▶ [Stated goal] Return the whole listing, line for line, without the pictures in it.

==================================================

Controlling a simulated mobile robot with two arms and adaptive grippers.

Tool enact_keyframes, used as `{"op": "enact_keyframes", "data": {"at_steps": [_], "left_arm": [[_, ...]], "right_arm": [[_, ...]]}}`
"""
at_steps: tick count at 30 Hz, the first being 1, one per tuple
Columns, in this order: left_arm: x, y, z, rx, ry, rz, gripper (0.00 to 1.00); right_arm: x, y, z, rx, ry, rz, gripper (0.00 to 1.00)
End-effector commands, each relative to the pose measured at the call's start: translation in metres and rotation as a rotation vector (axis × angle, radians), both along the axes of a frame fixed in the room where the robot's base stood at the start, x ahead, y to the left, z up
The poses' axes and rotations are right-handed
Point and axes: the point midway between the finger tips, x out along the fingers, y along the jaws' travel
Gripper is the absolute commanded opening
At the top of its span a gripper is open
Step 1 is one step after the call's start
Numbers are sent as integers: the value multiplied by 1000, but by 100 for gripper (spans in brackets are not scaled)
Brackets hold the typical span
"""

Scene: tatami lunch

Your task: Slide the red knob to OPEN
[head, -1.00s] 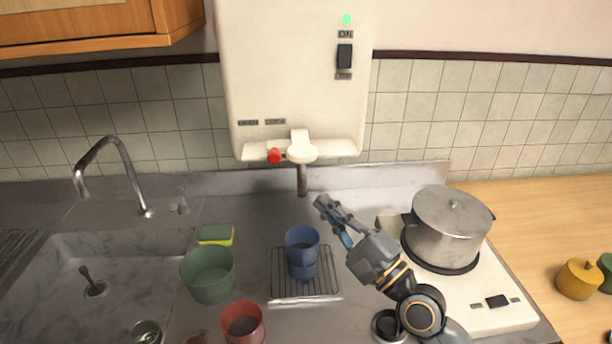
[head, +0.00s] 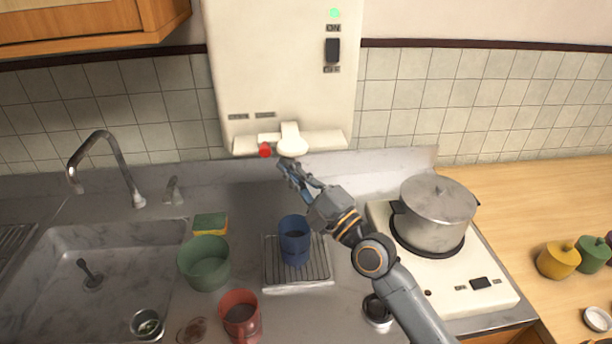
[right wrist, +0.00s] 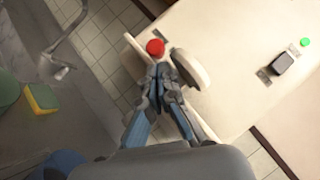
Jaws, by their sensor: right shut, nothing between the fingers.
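The red knob (head: 265,150) sits at the left on the lower ledge of the white wall heater (head: 285,70), left of a round white spout cap (head: 292,146). Two small labels are above the ledge; their words are too small to read. My right gripper (head: 284,165) is shut and empty, just below and right of the knob. In the right wrist view its fingertips (right wrist: 161,68) point at the red knob (right wrist: 155,47), close below it in the picture; I cannot tell whether they touch. My left gripper is not in view.
A blue cup (head: 294,240) stands on a wire rack (head: 298,285) below the heater. A green bowl (head: 204,262), a sponge (head: 210,224) and a red mug (head: 240,314) stand left. A steel pot (head: 437,210) is on the stove at right.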

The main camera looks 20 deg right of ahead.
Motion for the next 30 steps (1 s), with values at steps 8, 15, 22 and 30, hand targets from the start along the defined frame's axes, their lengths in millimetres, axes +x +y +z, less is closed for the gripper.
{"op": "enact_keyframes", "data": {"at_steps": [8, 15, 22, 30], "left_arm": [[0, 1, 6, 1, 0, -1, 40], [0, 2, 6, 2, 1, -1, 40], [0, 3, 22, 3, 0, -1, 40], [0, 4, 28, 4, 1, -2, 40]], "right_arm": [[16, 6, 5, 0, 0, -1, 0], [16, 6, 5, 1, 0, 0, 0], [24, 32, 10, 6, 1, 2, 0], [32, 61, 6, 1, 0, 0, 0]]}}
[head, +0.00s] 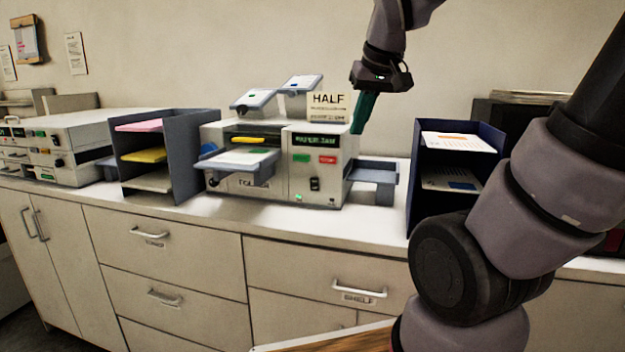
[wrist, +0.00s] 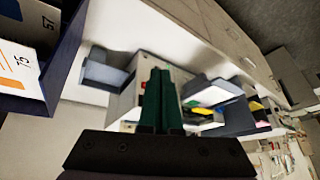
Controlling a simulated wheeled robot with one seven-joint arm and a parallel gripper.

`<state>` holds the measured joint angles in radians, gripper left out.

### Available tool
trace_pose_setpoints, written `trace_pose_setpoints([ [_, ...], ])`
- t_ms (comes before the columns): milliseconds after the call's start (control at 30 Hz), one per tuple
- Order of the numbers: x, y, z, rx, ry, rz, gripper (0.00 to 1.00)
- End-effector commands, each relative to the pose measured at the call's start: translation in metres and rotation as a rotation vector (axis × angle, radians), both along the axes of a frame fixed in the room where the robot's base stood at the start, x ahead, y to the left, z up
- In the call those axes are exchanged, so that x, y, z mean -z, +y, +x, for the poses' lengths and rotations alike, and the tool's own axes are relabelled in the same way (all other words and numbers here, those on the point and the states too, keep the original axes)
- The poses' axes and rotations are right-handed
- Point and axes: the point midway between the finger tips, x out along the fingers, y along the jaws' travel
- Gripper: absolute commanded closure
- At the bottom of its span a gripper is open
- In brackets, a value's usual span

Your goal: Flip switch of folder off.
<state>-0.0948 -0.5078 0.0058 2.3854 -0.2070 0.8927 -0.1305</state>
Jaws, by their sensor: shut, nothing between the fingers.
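The folder (head: 278,190) is a white and grey machine on the counter, with paper trays on top and at its left side. Its front panel has a lit green display, a green button, a red button and a black rocker switch (head: 314,184) low on the panel. I cannot tell the switch's position. A small green light shows near the panel's bottom. My gripper (head: 362,124) has green fingers and is above and behind the folder's right end, pointing down, apart from the switch. In the wrist view the fingers (wrist: 160,72) are together and empty, with the folder partly hidden behind them.
A grey paper rack (head: 186,155) stands left of the folder, and a dark blue rack (head: 411,180) stands to the right. A grey output tray (head: 385,171) sticks out from the folder's right side. A sign reading HALF (head: 327,105) stands on top. My arm crosses the right foreground.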

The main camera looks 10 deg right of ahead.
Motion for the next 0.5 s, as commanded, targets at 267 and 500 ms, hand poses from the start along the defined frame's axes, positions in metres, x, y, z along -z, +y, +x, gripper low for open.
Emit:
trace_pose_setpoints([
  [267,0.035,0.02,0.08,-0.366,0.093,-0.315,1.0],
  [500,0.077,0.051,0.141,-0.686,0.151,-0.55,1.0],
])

==================================================

▶ [Solution for this exercise]
Controlling a simulated mobile robot with two arms and adaptive grippers.

Tool enact_keyframes, used as `{"op": "enact_keyframes", "data": {"at_steps": [_], "left_arm": [[_, ...]], "right_arm": [[_, ...]]}}`
"""
at_steps: tick count at 30 Hz, the first being 1, one per tuple
Columns, in this order: left_arm: x, y, z, rx, ry, rz, gripper (0.00 to 1.00); right_arm: x, y, z, rx, ry, rz, gripper (0.00 to 1.00)
End-effector commands, each relative to the pose measured at the call's start: translation in metres and rotation as a rotation vector (axis × angle, radians), both along the axes of a frame fixed in the room where the robot's base stood at the start, x ahead, y to the left, z up
The poses' axes and rotations are right-handed
Point and axes: the point midway between the finger tips, x out along the fingers, y along the jaws' travel
Gripper is the absolute commanded opening
At the top of its span a gripper is open
Step 1 is one step after the call's start
Numbers are sent as integers: the value multiplied by 1000, but by 100 for gripper (spans in brackets are not scaled)
Brackets hold the typical span
"""

Scene: tatami lunch

Your task: Slide the red knob to OPEN
[head, -1.00s] 
[head, +0.00s] 
[right wrist, +0.00s] 
Jaws, by their sensor: right shut, nothing between the fingers.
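The red knob (head: 265,150) sits at the left on the lower ledge of the white wall heater (head: 285,70), left of a round white spout cap (head: 292,146). Two small labels are above the ledge; their words are too small to read. My right gripper (head: 284,165) is shut and empty, just below and right of the knob. In the right wrist view its fingertips (right wrist: 161,68) point at the red knob (right wrist: 155,47), close below it in the picture; I cannot tell whether they touch. My left gripper is not in view.
A blue cup (head: 294,240) stands on a wire rack (head: 298,285) below the heater. A green bowl (head: 204,262), a sponge (head: 210,224) and a red mug (head: 240,314) stand left. A steel pot (head: 437,210) is on the stove at right.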

The main camera looks 20 deg right of ahead.
Motion for the next 30 steps (1 s), with values at steps 8, 15, 22 and 30, hand targets from the start along the defined frame's axes, their lengths in millimetres, axes +x +y +z, less is closed for the gripper.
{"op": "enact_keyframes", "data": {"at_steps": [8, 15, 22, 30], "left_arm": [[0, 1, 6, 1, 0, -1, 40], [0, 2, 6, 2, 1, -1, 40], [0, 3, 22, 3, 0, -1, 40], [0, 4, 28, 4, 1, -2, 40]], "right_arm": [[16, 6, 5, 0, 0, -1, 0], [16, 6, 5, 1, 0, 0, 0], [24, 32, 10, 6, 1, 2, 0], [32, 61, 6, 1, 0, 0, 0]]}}
[head, +0.00s] 
[wrist, +0.00s] 
Controlling a simulated wheeled robot with one seven-joint arm and a parallel gripper.

`<state>` holds the measured joint angles in radians, gripper left out.

### Available tool
trace_pose_setpoints, written `trace_pose_setpoints([ [_, ...], ])`
- t_ms (comes before the columns): milliseconds after the call's start (control at 30 Hz), one per tuple
- Order of the numbers: x, y, z, rx, ry, rz, gripper (0.00 to 1.00)
- End-effector commands, each relative to the pose measured at the call's start: translation in metres and rotation as a rotation vector (axis × angle, radians), both along the axes of a frame fixed in the room where the robot's base stood at the start, x ahead, y to the left, z up
- In the call those axes are exchanged, so that x, y, z mean -z, +y, +x, for the poses' lengths and rotations alike, and the tool's own axes are relabelled in the same way (all other words and numbers here, those on the point and the states too, keep the original axes)
- The poses' axes and rotations are right-handed
- Point and axes: the point midway between the finger tips, x out along the fingers, y along the jaws' travel
- Gripper: absolute commanded closure
- At the bottom of its span a gripper is open
- In brackets, a value's usual span

Your goal: Flip switch of folder off.
<state>-0.0948 -0.5078 0.0058 2.3854 -0.2070 0.8927 -0.1305</state>
Jaws, by their sensor: shut, nothing between the fingers.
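The folder (head: 278,190) is a white and grey machine on the counter, with paper trays on top and at its left side. Its front panel has a lit green display, a green button, a red button and a black rocker switch (head: 314,184) low on the panel. I cannot tell the switch's position. A small green light shows near the panel's bottom. My gripper (head: 362,124) has green fingers and is above and behind the folder's right end, pointing down, apart from the switch. In the wrist view the fingers (wrist: 160,72) are together and empty, with the folder partly hidden behind them.
A grey paper rack (head: 186,155) stands left of the folder, and a dark blue rack (head: 411,180) stands to the right. A grey output tray (head: 385,171) sticks out from the folder's right side. A sign reading HALF (head: 327,105) stands on top. My arm crosses the right foreground.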

The main camera looks 10 deg right of ahead.
Motion for the next 0.5 s, as commanded, targets at 267 and 500 ms, hand poses from the start along the defined frame's axes, positions in metres, x, y, z along -z, +y, +x, gripper low for open.
Emit:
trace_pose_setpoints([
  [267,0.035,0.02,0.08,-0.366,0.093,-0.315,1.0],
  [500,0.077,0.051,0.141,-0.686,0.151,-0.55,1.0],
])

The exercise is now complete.